All of the data below should be written out exactly.

> Data rows
··········

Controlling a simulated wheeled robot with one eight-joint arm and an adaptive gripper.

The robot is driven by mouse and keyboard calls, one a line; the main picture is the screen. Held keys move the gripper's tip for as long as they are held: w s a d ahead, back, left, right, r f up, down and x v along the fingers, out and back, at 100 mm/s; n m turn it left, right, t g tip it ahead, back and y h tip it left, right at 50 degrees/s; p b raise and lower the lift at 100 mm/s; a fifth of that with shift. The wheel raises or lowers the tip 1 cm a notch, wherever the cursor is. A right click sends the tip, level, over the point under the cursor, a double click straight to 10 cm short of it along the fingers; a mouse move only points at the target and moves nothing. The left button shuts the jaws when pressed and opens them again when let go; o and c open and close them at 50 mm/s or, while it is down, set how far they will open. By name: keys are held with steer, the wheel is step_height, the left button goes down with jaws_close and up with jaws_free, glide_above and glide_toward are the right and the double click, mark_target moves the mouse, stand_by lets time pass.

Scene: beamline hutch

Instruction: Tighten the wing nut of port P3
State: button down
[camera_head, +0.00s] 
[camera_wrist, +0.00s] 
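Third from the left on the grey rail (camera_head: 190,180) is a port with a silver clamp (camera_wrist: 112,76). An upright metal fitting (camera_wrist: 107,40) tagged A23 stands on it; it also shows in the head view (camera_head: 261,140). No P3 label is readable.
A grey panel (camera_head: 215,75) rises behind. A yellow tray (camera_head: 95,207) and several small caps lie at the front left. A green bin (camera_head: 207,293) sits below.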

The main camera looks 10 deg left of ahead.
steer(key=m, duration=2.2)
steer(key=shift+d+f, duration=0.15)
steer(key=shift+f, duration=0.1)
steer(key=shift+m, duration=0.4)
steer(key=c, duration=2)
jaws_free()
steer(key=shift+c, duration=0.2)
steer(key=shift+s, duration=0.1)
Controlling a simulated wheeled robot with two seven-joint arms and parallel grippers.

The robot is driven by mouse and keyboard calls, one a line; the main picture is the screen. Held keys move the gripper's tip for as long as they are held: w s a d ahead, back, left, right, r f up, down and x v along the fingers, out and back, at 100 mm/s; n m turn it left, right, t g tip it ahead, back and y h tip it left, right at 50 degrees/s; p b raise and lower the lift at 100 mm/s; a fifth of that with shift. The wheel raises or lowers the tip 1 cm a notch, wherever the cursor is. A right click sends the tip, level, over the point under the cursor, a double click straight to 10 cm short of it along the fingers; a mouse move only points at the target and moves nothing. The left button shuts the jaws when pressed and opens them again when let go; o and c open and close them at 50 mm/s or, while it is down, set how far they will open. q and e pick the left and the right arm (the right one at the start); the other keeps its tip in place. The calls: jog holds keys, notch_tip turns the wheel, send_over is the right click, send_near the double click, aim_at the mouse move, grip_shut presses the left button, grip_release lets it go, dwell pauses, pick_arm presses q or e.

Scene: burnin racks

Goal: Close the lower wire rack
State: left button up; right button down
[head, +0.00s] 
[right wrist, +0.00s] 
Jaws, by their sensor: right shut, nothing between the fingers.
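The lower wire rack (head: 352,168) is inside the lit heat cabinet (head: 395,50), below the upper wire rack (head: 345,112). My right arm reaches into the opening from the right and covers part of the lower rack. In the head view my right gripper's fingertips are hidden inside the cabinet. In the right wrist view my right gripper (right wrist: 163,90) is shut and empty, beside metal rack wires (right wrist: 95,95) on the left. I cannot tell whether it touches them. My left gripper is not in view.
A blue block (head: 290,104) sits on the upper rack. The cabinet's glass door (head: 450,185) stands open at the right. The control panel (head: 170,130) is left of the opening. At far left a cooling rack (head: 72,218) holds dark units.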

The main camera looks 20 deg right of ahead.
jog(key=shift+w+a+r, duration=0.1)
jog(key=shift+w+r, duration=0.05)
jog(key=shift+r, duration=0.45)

··········

> Final answer
Controlling a simulated wheeled robot with one eight-joint arm and an adaptive gripper.

The robot is driven by mouse and keyboard calls, one a line; the main picture is the screen. Held keys move the gripper's tip for as long as they are held: w s a d ahead, back, left, right, r f up, down and x v along the fingers, out and back, at 100 mm/s; n m turn it left, right, t g tip it ahead, back and y h tip it left, right at 50 degrees/s; p b raise and lower the lift at 100 mm/s; a fifth of that with shift. The wheel raises or lowers the tip 1 cm a notch, wherever the cursor is. A right click sends the tip, level, over the point under the cursor, a double click straight to 10 cm short of it along the fingers; a mouse move only points at the target and moves nothing. The left button shuts the jaws when pressed and opens them again when let go; o and c open and close them at 50 mm/s or, while it is down, set how far they will open. By name: keys are held with steer, the wheel is step_height, the left button goes down with jaws_close and up with jaws_free, glide_above and glide_toward are the right and the double click, mark_target moves the mouse, stand_by lets time pass.

Scene: beamline hutch

Instruction: Tighten the wing nut of port P3
State: button down
[camera_head, +0.00s] 
[camera_wrist, +0.00s] 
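Third from the left on the grey rail (camera_head: 190,180) is a port with a silver clamp (camera_wrist: 112,76). An upright metal fitting (camera_wrist: 107,40) tagged A23 stands on it; it also shows in the head view (camera_head: 261,140). No P3 label is readable.
A grey panel (camera_head: 215,75) rises behind. A yellow tray (camera_head: 95,207) and several small caps lie at the front left. A green bin (camera_head: 207,293) sits below.

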The main camera looks 10 deg left of ahead.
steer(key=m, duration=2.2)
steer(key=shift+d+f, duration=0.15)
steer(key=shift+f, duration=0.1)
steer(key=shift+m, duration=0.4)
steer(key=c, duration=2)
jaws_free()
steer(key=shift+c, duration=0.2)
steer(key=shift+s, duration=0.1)
Controlling a simulated wheeled robot with two seven-joint arms and parallel grippers.

The robot is driven by mouse and keyboard calls, one a line; the main picture is the screen. Held keys move the gripper's tip for as long as they are held: w s a d ahead, back, left, right, r f up, down and x v along the fingers, out and back, at 100 mm/s; n m turn it left, right, t g tip it ahead, back and y h tip it left, right at 50 degrees/s; p b raise and lower the lift at 100 mm/s; a fifth of that with shift. The wheel raises or lowers the tip 1 cm a notch, wherever the cursor is. A right click sends the tip, level, over the point under the cursor, a double click straight to 10 cm short of it along the fingers; a mouse move only points at the target and moves nothing. The left button shuts the jaws when pressed and opens them again when let go; o and c open and close them at 50 mm/s or, while it is down, set how far they will open. q and e pick the left and the right arm (the right one at the start); the other keeps its tip in place. The calls: jog holds keys, notch_tip turns the wheel, send_over is the right click, send_near the double click, aim_at the mouse move, grip_shut presses the left button, grip_release lets it go, dwell pauses, pick_arm presses q or e.

Scene: burnin racks

Goal: Close the lower wire rack
State: left button up; right button down
[head, +0.00s] 
[right wrist, +0.00s] 
Jaws, by their sensor: right shut, nothing between the fingers.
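The lower wire rack (head: 352,168) is inside the lit heat cabinet (head: 395,50), below the upper wire rack (head: 345,112). My right arm reaches into the opening from the right and covers part of the lower rack. In the head view my right gripper's fingertips are hidden inside the cabinet. In the right wrist view my right gripper (right wrist: 163,90) is shut and empty, beside metal rack wires (right wrist: 95,95) on the left. I cannot tell whether it touches them. My left gripper is not in view.
A blue block (head: 290,104) sits on the upper rack. The cabinet's glass door (head: 450,185) stands open at the right. The control panel (head: 170,130) is left of the opening. At far left a cooling rack (head: 72,218) holds dark units.

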The main camera looks 20 deg right of ahead.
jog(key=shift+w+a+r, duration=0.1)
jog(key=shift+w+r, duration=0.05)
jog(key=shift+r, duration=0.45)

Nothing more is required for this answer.